Skip the pictures. Transcribe the rest of the data below without changing a word.

>> BEGIN

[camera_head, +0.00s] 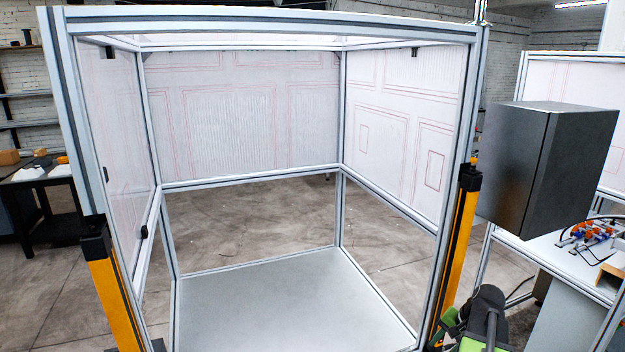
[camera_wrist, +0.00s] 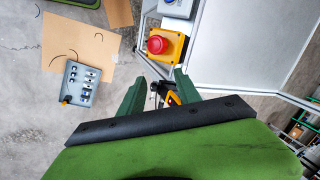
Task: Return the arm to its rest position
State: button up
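My gripper shows in the wrist view (camera_wrist: 158,88) with its two green fingers apart and nothing held between them. The green palm and a black strip fill the bottom of that view. Green and black parts of my arm (camera_head: 482,328) show low at the right of the head view, beside the right yellow post. The fingertips in the head view cannot be made out. In the wrist view, a red emergency button (camera_wrist: 158,44) on a yellow box lies beyond the fingertips, apart from them.
A framed cell (camera_head: 262,30) with a bare grey floor plate (camera_head: 280,305) stands ahead, between yellow posts (camera_head: 118,300) and (camera_head: 458,250). A dark cabinet (camera_head: 545,165) is at right. A grey switch box (camera_wrist: 82,84) lies by cardboard (camera_wrist: 88,45) on the floor.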

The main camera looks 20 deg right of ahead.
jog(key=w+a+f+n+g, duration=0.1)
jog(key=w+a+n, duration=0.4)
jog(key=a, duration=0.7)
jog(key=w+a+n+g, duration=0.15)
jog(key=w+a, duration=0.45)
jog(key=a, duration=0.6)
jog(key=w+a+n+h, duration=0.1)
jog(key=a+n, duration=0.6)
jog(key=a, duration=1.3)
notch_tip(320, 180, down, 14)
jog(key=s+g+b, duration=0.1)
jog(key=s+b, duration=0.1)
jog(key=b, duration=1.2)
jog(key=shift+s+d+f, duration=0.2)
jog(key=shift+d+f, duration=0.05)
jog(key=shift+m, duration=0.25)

>> END

WRITTEN RESPONSE -
[camera_head, +0.00s] 
[camera_wrist, +0.00s] 
Task: Return the arm to its rest position
State: button up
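My gripper shows in the wrist view (camera_wrist: 158,88) with its two green fingers apart and nothing held between them. The green palm and a black strip fill the bottom of that view. Green and black parts of my arm (camera_head: 482,328) show low at the right of the head view, beside the right yellow post. The fingertips in the head view cannot be made out. In the wrist view, a red emergency button (camera_wrist: 158,44) on a yellow box lies beyond the fingertips, apart from them.
A framed cell (camera_head: 262,30) with a bare grey floor plate (camera_head: 280,305) stands ahead, between yellow posts (camera_head: 118,300) and (camera_head: 458,250). A dark cabinet (camera_head: 545,165) is at right. A grey switch box (camera_wrist: 82,84) lies by cardboard (camera_wrist: 88,45) on the floor.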

The main camera looks 20 deg right of ahead.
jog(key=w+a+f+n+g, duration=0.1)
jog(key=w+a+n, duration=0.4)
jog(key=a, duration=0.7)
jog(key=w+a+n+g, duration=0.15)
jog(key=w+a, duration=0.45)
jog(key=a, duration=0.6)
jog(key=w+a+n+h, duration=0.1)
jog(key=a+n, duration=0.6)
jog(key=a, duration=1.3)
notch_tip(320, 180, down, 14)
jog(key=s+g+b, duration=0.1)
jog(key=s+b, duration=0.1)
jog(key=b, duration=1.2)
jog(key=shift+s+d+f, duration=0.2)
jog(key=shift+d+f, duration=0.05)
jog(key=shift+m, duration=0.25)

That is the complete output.